“White privilege,” “White supremacy,” “deplorable,” and “social justice, not White justice” are phrases that have reached a crescendo in current political, social and educational conversations. Each time I hear or read the phrases, I wonder how I, a politically conservative White professional educator, have suddenly become the “enemy” and how America is seemingly more divided than united.
Those who know me for my passionate belief of equality in education and my obsession for teaching the love of mathematics to academically underperforming middle school students will often quip, “not you, but those others” in a conciliatory tone that is disingenuous at best.
In truth, I am the typical conservative educator, colorblind and often railing against an educational system that can truly be excellent by all standards, but is often entangled in bureaucracy rather than the best interest of students. Like other educators, I enter the classroom each day determined with a “whatever it takes” attitude to have all of our students succeed and an “I am here to serve” stance with parents and guardians. In short, I serve the same goals as other professional educators, but at times, this is not evident.
For example, a recent article written by a peer equated the curricular deficit of achievements by non-White citizens as institutional White supremacy and the author included two quotes by Republican representatives as evidence. I am dismayed that these two despicable quotes were used to buttress the argument when those on opposite side of the political spectrum have also uttered contemptible words.
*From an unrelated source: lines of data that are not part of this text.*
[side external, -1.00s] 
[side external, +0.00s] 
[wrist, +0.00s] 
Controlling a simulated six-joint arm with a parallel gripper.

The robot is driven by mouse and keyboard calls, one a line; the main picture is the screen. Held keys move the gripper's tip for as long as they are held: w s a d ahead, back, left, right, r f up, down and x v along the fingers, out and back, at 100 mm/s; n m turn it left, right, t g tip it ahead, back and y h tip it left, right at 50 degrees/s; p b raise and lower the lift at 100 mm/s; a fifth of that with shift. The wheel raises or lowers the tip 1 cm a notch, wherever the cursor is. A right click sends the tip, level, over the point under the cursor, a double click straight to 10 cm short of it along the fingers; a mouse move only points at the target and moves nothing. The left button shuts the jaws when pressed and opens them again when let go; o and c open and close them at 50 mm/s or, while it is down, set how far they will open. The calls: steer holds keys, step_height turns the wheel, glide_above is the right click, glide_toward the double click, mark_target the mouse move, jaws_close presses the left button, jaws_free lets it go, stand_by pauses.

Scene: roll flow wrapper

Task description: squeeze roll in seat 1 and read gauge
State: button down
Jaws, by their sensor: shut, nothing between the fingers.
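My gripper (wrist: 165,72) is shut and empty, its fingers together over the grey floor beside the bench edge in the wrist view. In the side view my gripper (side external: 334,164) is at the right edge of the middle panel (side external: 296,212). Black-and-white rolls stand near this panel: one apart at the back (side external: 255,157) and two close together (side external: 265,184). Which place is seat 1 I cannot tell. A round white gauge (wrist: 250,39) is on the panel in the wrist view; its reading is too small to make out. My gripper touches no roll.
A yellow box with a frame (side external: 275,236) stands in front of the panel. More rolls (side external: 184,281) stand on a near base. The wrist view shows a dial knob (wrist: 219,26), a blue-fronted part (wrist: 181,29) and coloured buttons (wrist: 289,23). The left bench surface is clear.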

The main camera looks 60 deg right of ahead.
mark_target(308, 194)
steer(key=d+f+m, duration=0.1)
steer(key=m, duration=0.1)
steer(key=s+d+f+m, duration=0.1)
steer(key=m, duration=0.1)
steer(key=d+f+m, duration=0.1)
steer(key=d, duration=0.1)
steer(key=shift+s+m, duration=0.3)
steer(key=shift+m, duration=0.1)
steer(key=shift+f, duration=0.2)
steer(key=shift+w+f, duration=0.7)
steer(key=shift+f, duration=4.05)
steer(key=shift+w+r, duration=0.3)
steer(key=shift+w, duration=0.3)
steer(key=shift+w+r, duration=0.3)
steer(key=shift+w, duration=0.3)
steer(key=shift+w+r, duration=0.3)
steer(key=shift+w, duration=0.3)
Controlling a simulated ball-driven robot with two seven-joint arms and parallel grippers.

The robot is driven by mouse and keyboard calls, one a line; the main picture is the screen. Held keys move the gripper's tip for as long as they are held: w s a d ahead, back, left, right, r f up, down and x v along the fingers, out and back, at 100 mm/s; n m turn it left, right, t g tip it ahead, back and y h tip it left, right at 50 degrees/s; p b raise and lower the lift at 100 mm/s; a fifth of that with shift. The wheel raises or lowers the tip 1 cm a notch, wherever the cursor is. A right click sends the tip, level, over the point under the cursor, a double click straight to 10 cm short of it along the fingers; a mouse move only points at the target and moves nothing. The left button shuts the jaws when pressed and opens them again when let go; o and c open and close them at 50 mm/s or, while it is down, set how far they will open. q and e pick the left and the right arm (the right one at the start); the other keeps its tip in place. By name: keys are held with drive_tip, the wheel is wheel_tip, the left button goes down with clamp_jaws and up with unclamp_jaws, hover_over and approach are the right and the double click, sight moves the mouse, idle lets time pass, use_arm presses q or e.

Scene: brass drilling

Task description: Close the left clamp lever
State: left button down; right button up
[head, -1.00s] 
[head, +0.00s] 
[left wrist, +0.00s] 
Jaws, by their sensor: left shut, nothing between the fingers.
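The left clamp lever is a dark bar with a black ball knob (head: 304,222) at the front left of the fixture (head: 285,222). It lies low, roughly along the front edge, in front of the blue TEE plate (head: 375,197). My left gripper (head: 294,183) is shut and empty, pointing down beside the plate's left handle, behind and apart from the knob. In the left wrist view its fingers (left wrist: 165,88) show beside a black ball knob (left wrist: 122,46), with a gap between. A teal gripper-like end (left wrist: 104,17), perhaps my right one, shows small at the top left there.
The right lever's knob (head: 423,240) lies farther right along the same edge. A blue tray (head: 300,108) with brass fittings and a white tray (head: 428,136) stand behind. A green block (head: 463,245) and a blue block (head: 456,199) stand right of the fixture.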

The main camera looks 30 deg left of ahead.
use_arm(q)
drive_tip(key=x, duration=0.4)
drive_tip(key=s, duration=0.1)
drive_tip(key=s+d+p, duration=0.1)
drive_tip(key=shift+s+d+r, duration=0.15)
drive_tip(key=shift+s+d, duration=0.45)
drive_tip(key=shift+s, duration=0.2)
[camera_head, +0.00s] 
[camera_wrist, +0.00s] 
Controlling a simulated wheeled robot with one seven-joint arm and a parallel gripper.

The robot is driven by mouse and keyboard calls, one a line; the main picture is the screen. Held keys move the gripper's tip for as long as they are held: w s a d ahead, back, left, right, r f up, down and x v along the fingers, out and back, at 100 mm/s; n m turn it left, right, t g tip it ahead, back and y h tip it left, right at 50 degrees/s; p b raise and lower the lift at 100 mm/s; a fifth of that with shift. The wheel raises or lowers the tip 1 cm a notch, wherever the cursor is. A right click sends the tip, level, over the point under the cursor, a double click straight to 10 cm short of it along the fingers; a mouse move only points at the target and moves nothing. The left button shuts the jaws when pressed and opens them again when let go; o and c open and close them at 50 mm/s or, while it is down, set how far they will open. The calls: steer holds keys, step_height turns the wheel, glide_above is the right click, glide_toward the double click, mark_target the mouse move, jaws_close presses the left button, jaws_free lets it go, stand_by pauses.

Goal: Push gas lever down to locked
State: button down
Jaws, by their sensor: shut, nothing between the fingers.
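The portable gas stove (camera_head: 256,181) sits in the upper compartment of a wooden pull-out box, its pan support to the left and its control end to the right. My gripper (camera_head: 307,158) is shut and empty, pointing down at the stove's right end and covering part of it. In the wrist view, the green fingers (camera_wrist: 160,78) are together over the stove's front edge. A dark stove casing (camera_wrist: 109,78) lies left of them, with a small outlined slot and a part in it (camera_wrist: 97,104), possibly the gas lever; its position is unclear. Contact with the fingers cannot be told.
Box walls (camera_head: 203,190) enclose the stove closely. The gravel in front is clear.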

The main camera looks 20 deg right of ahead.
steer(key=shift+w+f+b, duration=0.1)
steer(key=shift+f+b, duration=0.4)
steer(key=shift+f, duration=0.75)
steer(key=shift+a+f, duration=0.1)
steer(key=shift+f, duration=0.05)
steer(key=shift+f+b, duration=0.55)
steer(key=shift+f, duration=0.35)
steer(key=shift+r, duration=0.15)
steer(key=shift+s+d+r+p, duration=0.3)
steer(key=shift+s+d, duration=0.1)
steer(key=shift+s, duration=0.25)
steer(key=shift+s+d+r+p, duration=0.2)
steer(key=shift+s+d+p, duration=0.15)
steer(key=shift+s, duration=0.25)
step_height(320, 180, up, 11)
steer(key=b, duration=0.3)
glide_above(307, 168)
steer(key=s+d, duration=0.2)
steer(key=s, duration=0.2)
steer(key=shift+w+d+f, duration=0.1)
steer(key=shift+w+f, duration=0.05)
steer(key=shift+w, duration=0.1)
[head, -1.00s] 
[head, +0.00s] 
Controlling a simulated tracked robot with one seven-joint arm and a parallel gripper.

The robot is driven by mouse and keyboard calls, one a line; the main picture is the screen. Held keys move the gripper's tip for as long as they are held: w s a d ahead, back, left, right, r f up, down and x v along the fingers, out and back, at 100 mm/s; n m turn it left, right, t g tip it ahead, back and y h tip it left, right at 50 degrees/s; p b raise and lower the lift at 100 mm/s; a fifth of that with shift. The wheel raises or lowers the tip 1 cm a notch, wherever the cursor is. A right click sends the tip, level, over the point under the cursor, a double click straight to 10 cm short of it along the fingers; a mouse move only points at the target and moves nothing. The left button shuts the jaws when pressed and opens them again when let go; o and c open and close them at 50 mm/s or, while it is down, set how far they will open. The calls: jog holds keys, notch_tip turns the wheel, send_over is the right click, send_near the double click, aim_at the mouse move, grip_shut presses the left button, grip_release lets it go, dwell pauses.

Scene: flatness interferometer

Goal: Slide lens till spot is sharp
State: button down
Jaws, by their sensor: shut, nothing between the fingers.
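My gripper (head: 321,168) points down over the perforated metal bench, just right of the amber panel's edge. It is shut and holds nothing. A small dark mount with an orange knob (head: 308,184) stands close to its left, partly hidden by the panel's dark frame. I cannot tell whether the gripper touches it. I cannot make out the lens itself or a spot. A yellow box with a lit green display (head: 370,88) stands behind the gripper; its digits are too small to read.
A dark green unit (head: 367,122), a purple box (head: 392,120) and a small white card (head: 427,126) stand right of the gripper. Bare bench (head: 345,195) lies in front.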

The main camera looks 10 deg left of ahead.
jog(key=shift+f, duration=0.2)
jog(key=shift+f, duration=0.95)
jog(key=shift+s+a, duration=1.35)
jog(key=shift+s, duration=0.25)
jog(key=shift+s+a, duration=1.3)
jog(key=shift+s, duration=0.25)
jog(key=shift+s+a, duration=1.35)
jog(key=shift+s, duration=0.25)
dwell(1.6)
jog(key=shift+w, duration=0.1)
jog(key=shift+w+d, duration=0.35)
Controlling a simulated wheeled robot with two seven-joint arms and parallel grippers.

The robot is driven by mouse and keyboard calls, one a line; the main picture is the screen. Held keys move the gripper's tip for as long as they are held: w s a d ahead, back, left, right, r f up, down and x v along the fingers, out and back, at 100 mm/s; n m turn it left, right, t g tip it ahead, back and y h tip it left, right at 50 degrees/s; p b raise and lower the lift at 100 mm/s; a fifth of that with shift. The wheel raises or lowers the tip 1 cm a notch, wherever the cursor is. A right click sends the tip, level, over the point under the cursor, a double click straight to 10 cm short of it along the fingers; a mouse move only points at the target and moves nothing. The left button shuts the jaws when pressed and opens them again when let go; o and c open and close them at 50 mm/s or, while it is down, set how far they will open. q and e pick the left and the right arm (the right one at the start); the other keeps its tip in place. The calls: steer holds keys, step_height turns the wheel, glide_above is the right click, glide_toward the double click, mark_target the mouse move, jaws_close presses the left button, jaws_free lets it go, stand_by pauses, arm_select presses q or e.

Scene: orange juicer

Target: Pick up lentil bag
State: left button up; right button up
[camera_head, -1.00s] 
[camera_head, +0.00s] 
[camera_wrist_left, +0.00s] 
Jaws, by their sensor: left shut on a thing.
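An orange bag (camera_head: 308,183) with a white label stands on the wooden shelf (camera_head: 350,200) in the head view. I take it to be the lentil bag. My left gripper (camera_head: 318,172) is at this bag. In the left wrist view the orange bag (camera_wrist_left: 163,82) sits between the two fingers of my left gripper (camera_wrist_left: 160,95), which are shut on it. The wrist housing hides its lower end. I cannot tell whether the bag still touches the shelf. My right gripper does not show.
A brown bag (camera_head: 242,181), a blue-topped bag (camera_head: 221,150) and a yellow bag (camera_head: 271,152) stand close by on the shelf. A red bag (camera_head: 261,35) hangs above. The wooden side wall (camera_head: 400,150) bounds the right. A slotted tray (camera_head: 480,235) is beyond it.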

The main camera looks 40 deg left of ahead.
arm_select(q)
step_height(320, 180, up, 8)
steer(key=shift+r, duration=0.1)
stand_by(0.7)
Conversely, I celebrate our differences as educators because this is what truly makes us a unique profession—because no matter our differences, each of us share the same stories of struggles and successes which, to paraphrase Shakespeare’s Henry V, makes us a band of brothers and sisters, not enemies and antagonists.
Further, as professional educators, I steadfastly implore all of us to rise above incorrect stereotypes and reactions based upon skin color, political differences, or the words of a few and continue our quest of educational best practices despite any political or social environment.
I know that this is not easy. However, elevating our profession to similar structures of Finland, Singapore, and Japan will never happen if we allow false stereotypes of political differences and skin color to interfere with educating all students with every ounce of energy, knowledge and compassion that we have.
As educators, our struggle should not be against each other, but focus on professionalizing the teaching profession to ensure that every student in our school system is equitably held to the same rigorous standards.
A passionate argument over constructivist strategies or improving state standards will serve everyone much better than devolving to pejorative terms that are not wholly truthful when viewing inadequacies in our educational system.
I am a proud conservative educator and I welcome every reader to my classroom, and I would enjoy visiting yours as well. We may never agree politically, but we will always stand arm-in-arm in doing what is best for our students. We are indeed a band of brothers and sisters and I am honored to continue this journey with you.